ORC 格式的数据,仅仅读取用到的列,这是怎么实现的呢?本文详细解析下。
如表 web_site 共有 26 个列,我们检索两个列作为结果,条件判断中再用一个列。
select web_site_id, web_rec_start_date from web_site where web_site_sk <> 1;
先用 explain 看下查询计划。
Plan optimized by CBO.
Stage-0
Fetch Operator
limit:-1
Select Operator [SEL_2]
Output:["_col0","_col1"]
Filter Operator [FIL_4]
predicate:(web_site_sk <> 1L)
TableScan [TS_0]
Output:["web_site_sk","web_site_id","web_rec_start_date"]
Fetch Operator 输出结果到终端,limit: -1 表示不限定返回结果。
Select Operator 说明我们 SELECT 的两个列。
Filter Operator 是我们的限定条件: web_site_sk <> 1
TableScan:Output 有 3 个字段,说明 TableScan operator 需要输出 3 列。
编译过程
在 SQL 解析的时候,就能知道查询需要哪些字段,这些字段查询哪些表。
SQL 在解析的时候,优化时调用 使用 ColumnPruner
。

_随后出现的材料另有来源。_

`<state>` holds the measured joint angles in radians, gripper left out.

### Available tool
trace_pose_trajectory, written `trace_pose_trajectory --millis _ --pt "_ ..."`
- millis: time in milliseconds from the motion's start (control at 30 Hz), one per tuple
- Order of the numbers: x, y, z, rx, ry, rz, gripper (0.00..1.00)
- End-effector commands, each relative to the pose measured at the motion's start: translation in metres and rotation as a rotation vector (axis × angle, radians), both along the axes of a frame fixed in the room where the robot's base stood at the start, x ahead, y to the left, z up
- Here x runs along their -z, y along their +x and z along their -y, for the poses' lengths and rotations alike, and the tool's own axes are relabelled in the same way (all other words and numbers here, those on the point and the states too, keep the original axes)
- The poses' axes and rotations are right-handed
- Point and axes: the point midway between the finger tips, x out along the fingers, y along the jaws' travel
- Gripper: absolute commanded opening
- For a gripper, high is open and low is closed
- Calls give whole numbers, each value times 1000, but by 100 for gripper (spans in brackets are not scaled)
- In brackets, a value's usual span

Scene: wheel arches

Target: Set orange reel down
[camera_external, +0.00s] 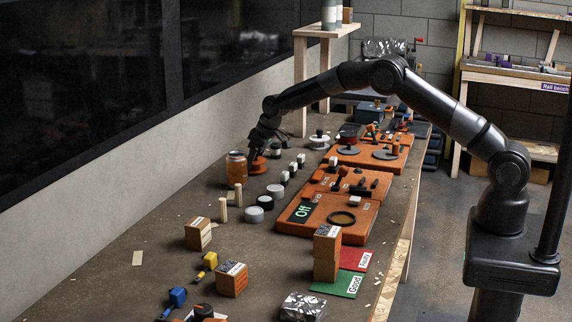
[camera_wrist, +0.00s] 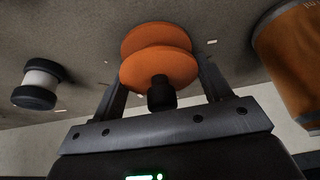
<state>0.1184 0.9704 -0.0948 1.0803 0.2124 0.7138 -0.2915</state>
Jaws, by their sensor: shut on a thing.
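The orange reel (camera_wrist: 158,62) has two orange discs and a dark knob at its near end. In the wrist view it sits between the two fingers of my gripper (camera_wrist: 160,85), which is shut on it. In the outside view the orange reel (camera_external: 257,165) is at the far left part of the bench (camera_external: 160,245), below my gripper (camera_external: 260,148). It looks at or very near the bench top; I cannot tell whether it touches.
An orange jar (camera_external: 236,168) stands close to the left of the reel; it also shows in the wrist view (camera_wrist: 295,60). A black-and-white reel (camera_wrist: 38,86) is on the other side. Grey discs, small blocks and orange boards (camera_external: 328,212) lie nearby.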

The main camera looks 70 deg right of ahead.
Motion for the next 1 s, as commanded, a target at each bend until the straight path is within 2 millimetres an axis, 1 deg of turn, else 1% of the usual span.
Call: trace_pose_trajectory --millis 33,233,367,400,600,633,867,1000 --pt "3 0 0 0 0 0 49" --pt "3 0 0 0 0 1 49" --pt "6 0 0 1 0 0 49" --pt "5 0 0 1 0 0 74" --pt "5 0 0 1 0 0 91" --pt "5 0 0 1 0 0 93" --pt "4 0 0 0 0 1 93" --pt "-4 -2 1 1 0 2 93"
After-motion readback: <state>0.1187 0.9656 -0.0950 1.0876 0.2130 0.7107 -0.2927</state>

在 ColumnPrunerProcCtx 里,存储了操作和该操作 pruned 字段的列表。
public class ColumnPrunerProcCtx implements NodeProcessorCtx {
private final ParseContext pctx;
private final Map<Operator<? extends OperatorDesc>, List<FieldNode>> prunedColLists;
private final Map<CommonJoinOperator, Map<Byte, List<FieldNode>>> joinPrunedColLists;
}
任何操作,都调用 ColumnPrunerProcCtx的 genColLists 得到子操作的字段。
public List<FieldNode> genColLists(Operator<? extends OperatorDesc> curOp)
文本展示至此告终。